Commissioner James Danly Statement
October 29, 2021
Docket No. ER21-2238-001
I concur in today’s order accepting as just and reasonable the facilities cost recovery service agreement (FSA) between ITC Great Plains, LLC and Iron Star Wind Project, LLC.[1]
I write separately to state that the order should have directly addressed the filing parties’ assertion that: “[U]nder the Commission’s Mobile-Sierra doctrine, this Service Agreement and its terms are a freely-negotiated bilateral contract rate which the Commission must presume is just and reasonable absent a showing that the agreement seriously harms the public interest.”[2] The filing parties repeatedly reiterated this point in their deficiency response.[3]
Yet, the order merely notes “that the record demonstrates that terms of the agreement are the result of a negotiated compromise and the agreement has been executed by the two parties.”[4]
The filing parties are correct.
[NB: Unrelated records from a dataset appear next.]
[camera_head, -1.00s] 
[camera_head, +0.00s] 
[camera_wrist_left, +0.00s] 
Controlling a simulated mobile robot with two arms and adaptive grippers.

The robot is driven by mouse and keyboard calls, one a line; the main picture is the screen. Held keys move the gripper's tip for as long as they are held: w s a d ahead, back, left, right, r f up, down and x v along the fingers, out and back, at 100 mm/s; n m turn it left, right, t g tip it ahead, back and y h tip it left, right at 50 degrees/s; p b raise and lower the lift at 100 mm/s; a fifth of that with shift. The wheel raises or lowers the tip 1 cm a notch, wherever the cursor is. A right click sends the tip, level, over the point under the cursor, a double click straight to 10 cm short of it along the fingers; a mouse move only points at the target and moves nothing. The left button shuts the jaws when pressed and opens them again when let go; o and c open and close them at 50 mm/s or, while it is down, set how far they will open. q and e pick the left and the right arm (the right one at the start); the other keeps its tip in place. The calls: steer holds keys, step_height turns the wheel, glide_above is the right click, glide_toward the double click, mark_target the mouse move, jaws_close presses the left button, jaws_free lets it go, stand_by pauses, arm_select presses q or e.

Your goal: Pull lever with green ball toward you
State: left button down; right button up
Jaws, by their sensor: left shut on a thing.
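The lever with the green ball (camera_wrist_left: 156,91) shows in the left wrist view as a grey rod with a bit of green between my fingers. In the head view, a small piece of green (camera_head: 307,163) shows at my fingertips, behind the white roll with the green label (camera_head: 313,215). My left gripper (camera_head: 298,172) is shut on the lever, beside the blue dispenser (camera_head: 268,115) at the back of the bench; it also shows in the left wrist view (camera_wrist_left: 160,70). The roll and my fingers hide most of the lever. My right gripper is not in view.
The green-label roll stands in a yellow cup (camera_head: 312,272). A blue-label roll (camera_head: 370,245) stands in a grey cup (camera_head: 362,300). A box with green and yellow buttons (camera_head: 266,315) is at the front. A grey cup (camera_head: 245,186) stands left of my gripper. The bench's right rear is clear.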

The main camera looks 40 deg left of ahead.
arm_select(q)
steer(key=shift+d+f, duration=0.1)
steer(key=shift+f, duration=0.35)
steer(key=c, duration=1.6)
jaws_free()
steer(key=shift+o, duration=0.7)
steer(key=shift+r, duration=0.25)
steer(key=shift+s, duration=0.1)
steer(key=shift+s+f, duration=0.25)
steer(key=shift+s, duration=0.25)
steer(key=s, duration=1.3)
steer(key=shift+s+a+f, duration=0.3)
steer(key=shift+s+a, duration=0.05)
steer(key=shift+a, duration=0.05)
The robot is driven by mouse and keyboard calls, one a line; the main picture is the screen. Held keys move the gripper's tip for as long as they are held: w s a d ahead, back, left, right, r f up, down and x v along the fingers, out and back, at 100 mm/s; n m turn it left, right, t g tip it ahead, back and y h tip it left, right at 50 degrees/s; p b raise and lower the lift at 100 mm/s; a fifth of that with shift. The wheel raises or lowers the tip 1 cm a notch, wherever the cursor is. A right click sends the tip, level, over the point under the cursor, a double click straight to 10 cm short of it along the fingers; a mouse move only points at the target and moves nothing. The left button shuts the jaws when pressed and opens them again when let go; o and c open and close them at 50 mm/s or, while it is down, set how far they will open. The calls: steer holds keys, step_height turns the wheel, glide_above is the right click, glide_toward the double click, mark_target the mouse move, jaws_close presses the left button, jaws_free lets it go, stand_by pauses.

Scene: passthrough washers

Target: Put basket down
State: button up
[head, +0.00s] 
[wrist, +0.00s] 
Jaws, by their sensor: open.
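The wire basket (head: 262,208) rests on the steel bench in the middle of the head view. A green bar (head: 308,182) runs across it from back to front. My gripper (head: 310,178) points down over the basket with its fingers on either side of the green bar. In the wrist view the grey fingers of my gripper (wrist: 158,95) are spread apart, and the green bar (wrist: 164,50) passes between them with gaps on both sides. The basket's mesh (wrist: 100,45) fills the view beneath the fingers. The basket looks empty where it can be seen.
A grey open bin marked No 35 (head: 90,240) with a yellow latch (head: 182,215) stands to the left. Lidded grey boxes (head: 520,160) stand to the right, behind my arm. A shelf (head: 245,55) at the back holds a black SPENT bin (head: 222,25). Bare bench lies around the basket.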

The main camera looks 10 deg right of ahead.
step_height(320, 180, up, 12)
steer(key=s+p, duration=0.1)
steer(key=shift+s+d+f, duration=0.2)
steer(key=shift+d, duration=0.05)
The Mobile-Sierra presumption applies, and the public interest standard governs any future changes either by the filing parties or the Commission. The majority’s silence on the matter does not change this result.
For these reasons, I respectfully concur.
[1] Sw. Power Pool, Inc., 177 FERC ¶ 61,053 (2021).
[2] SPP June 29, 2021 Transmittal, Attach. A at 6 (citation omitted); see also United Gas Pipe Line Co. v. Mobile Gas Serv. Corp., 350 U.S. 332 (1956); FPC v. Sierra Pac. Power Co., 350 U.S. 348 (1956).
[3] SPP August 30, 2021 Transmittal, Attach. A at 1, 4-5.
[4] Sw. Power Pool, Inc., 177 FERC ¶ 61,053 at P 18.